**Exercise requirements**.
Read the records below. Copy each line where the string "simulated" occurs.

^^^^^^^^^^^^^^^^

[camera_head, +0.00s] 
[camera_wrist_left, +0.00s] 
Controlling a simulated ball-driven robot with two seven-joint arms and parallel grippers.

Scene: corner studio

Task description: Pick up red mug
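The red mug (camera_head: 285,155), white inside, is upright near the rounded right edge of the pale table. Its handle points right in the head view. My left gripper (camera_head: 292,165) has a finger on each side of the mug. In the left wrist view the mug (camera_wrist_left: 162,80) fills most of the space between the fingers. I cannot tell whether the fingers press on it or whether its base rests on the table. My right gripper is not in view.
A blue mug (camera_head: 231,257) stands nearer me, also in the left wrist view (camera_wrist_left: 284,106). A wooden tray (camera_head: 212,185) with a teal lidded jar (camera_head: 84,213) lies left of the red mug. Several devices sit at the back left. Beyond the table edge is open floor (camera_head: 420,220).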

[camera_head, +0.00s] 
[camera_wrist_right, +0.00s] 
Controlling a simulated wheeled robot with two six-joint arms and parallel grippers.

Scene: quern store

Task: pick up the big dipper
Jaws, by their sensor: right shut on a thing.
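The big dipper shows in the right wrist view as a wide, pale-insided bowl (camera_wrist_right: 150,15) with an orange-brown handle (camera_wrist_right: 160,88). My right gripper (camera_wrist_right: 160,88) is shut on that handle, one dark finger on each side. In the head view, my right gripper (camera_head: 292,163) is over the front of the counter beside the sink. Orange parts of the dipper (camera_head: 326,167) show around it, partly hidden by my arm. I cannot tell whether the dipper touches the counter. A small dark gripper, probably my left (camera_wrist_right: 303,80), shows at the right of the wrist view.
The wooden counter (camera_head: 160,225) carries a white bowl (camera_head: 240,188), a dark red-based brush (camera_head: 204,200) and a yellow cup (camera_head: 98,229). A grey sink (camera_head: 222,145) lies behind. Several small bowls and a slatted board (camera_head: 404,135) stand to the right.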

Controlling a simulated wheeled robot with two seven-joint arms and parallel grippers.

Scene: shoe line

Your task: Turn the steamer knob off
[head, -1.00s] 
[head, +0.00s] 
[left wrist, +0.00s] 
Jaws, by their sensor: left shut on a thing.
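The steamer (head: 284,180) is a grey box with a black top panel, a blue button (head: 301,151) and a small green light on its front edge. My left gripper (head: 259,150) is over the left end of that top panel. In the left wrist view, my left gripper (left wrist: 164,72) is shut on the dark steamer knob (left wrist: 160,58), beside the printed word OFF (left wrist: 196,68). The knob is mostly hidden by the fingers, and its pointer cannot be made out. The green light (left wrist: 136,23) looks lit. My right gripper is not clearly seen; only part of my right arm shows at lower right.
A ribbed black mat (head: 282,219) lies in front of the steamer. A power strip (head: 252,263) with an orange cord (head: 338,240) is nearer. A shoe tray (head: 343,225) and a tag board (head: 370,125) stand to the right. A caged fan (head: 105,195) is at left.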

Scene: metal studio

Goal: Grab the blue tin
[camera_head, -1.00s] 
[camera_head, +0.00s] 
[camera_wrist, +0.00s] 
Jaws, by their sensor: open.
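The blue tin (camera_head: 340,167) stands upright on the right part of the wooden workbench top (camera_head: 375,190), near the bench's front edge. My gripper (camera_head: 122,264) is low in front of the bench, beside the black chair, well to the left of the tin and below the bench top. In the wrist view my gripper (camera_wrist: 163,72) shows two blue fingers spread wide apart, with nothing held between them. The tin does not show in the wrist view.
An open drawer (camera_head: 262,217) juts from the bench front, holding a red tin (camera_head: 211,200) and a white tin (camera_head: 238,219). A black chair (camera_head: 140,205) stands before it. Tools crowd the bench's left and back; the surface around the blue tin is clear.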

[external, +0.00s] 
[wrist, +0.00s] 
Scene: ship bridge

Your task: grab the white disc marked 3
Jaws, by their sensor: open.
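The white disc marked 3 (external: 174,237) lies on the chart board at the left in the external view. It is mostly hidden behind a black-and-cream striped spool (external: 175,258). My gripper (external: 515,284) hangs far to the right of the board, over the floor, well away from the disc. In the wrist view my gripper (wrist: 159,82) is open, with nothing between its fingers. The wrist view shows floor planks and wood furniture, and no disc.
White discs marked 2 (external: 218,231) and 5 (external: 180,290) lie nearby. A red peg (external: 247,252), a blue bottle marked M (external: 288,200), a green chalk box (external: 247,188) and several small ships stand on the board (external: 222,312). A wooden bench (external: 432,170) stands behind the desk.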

^^^^^^^^^^^^^^^^

**Exercise result**.
Controlling a simulated ball-driven robot with two seven-joint arms and parallel grippers.
Controlling a simulated wheeled robot with two six-joint arms and parallel grippers.
Controlling a simulated wheeled robot with two seven-joint arms and parallel grippers.

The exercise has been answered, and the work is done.